Trade with Sub-Saharan Africa Increasing, ITC Report Finds
A new International Trade Commission report reviews U.S. exports to and imports from sub-Saharan Africa, the integration of U.S. products and services into SSA value chains, the intellectual property environment in key SSA markets, technological innovation in SSA food and agricultural production and processing, recent developments in regional integration efforts, and SSA country strategies to utilize the African Growth and Opportunity Act.
Exports. U.S. exports to SSA countries rose from $13.5 billion in 2016 to $15.9 billion in 2018. Exports of petroleum products represented the largest portion of this increase, followed by aircraft, spacecraft, and related equipment; motor vehicle parts; motor vehicles; natural gas and components; and poultry.
The leading destination markets for U.S. exports of goods to SSA by absolute value growth were South Africa and Nigeria, while exports to Togo experienced the largest increase in percentage terms. U.S. exports in services sectors such as finance, air transportation, professional and management consulting, and travel also grew steadily during this period.
Imports. U.S. imports from SSA countries in 2016-18 increased by $4.9 billion to $25.1 billion. The majority of this increase was in imports of crude petroleum from Nigeria and precious metals, non-numismatic coins, and diamonds from South Africa. Other sectors that saw the fastest growth in absolute value terms were natural and synthetic gemstones; spices; ferroalloys; and certain ores, concentrates, ashes, and residues. The growth in these and other U.S. imports from SSA mainly stemmed from higher foreign direct investment in the region in some sectors, growth in U.S. consumer demand, expanded SSA production capabilities, and SSA cost advantages in production.
Crude petroleum and petroleum products from Nigeria were the main driver behind the $2.0 billion (12.9 percent) increase in U.S. imports under AGOA. Nigeria, Ghana, and the Republic of the Congo were the fastest-growing source markets for U.S. imports under AGOA. Leading sectors of growth included crude petroleum, ferroalloys, apparel, miscellaneous inorganic chemicals, petroleum products, and edible nuts.
Foreign Direct Investment. The stock of U.S. FDI in SSA increased slightly from 2016 to 2018 to $34.0 billion, with mining (including crude petroleum) as the largest destination sector.

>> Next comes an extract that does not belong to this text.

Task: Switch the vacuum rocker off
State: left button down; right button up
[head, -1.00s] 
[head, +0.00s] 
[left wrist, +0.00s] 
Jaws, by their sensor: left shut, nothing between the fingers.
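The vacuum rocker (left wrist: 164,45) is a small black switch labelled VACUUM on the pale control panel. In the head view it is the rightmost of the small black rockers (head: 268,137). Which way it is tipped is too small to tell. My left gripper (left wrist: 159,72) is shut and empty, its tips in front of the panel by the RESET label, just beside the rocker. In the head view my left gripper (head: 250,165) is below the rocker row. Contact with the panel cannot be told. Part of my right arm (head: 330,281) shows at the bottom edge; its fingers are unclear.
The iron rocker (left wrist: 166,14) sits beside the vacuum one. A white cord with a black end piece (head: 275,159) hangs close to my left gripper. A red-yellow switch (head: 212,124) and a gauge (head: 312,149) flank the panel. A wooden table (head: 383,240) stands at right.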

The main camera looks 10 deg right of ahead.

In 2018, the top three destinations in SSA for U.S. FDI stock were Mauritius ($9.5 billion), South Africa ($7.6 billion), and Nigeria ($5.6 billion). Two services sectors—business services and software/information technology services—attracted the largest numbers of new U.S. FDI projects in SSA.
AGOA. As of November 2019, 16 of 39 AGOA beneficiary countries had prepared national strategies that identify sectors with the potential to increase exports to the U.S. under AGOA and propose ways to improve AGOA utilization. Many of these countries are also part of SSA’s regional economic communities, which are working to lessen trade barriers that hamper AGOA utilization. Two of these RECs have developed AGOA strategies of their own, emphasizing intra-regional initiatives that can improve AGOA utilization.
Value Chains. SSA plays a relatively small role in global value chains and lags behind other major regional blocs in GVC participation. The majority of SSA’s participation in GVCs was in the form of providing raw materials and primary inputs (e.g., crude petroleum, agricultural products, ores, or base metals) to other countries for downstream processing and export production.
Mining (including petroleum and natural gas extraction), transportation equipment (including motor vehicles), and agriculture and agribusiness are among the key value chains in SSA that present opportunities for deepening U.S. firms’ integration. Macroeconomic and policy factors—such as domestic market size, income level, infrastructure and logistics performance, regional trade agreements, and regional integration—influence trade, FDI, and the degree and type of GVC participation as well as the associated economic benefits.
IPR. Intellectual property rights infringement is generally higher in SSA as a whole than in more developed markets, which likely hinders domestic and foreign investment, particularly in industries that rely on copyright and trademark protections. Industry and government sources agree that weak capacity for both implementation and enforcement is a primary barrier to stronger IPR protections in SSA countries.
Agricultural Innovation. The adoption of more advanced agricultural innovations in SSA is still low on average and many hurdles exist to raising adoption rates, such as the large number of smallholders and the resulting fragmented production practices in most SSA countries. Differences among SSA countries that affect the adoption of new agricultural technologies include governmental regulations and policies, farm economy characteristics, and specific agronomic conditions.
Digital Economy. The market for digital technologies in key SSA markets has grown in recent years, driven by increases in mobile phone penetration, the expansion of high-speed internet, and growth in consumer spending power. Adoption of digital technologies is also changing traditional services and manufacturing sectors by making firms more productive, thereby improving cost competitiveness, and by creating new distribution channels for products and services. However, government policies such as those that restrict access to licenses and the cross-border transfer of data can hinder trade and investment in the digital economy.